読書の愉楽

本の紹介を中心にいろいろ書いております。

相沢沙呼 「 medium 霊媒探偵城塚翡翠」

medium 霊媒探偵城塚翡翠 (講談社文庫)

さすが、各ミステリーのベストで一位をとっただけのことはある。なかなか驚かせてくれますよ。
 
 遅まきながら、文庫化を機に読んでみたのだが、ほんと寝て読んでたら、思わす起き上がっちゃったってくらい面食らいました。

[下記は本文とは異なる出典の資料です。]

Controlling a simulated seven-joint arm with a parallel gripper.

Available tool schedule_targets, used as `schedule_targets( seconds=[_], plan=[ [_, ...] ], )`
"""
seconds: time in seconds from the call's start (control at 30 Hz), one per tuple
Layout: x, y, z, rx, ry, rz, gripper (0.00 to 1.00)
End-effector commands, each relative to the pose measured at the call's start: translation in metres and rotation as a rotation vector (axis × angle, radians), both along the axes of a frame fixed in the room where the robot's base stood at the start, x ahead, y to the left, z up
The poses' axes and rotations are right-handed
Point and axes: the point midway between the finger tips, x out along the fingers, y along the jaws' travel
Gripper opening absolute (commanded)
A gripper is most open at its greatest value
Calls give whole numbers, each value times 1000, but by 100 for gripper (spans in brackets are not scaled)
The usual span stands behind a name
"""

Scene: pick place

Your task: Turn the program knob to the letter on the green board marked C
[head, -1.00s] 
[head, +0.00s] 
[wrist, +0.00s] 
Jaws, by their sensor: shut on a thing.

 本書は、短編形式で四話収録されていて、各話完結という形で進められていく。登場するのは、タイトルにもなっている霊媒探偵 城塚翡翠とその相棒役となる推理作家の香月史郎。この二人が主体となって、それぞれの謎を解いてゆく。そして、その合間に挿入されるシリアルキラーらしき男の独白。懸命でない読者であっても、このシリアルキラーがラスボスで登場するんだろうなと察しはつく。

 当初、すごいミステリなんだという期待で読みはじめたが、確かに霊媒によって犯人を知るというミステリにあるまじき行為にえ?となり、でもそれを成立させるために、後付けのロジックを組み立てるという試みが、なかなか新しいなと感じ、いってみれば変格の倒叙になるんだなと感心したけど、各話のロジック的には、なんかちょっと弱いかな?やっぱりこんなもんなのかな?て感じで、でも翡翠の萌えキャラがおじさん的には、DQNな感じでなになに翡翠ちゃん、かわええーのうと喜んでたけど、それもこれも、ねえ。ほんとに、ああた、凄いことになってるんでございます。
  
 いってみれば、本書の最終章は、あの「魔法少女まどか☆マギカ」の神回といわれる第10話の衝撃の再来だ。まさに天地がひっくり返る。どんでん返しの度合いが素晴らしい。キャラがどうのこうのとか、騙された感がどうのこうのとか、どうでもいい。ミステリとしての結構の美しさと、試みの斬新さでは、近年希にみる出来のミステリだとおもうのである。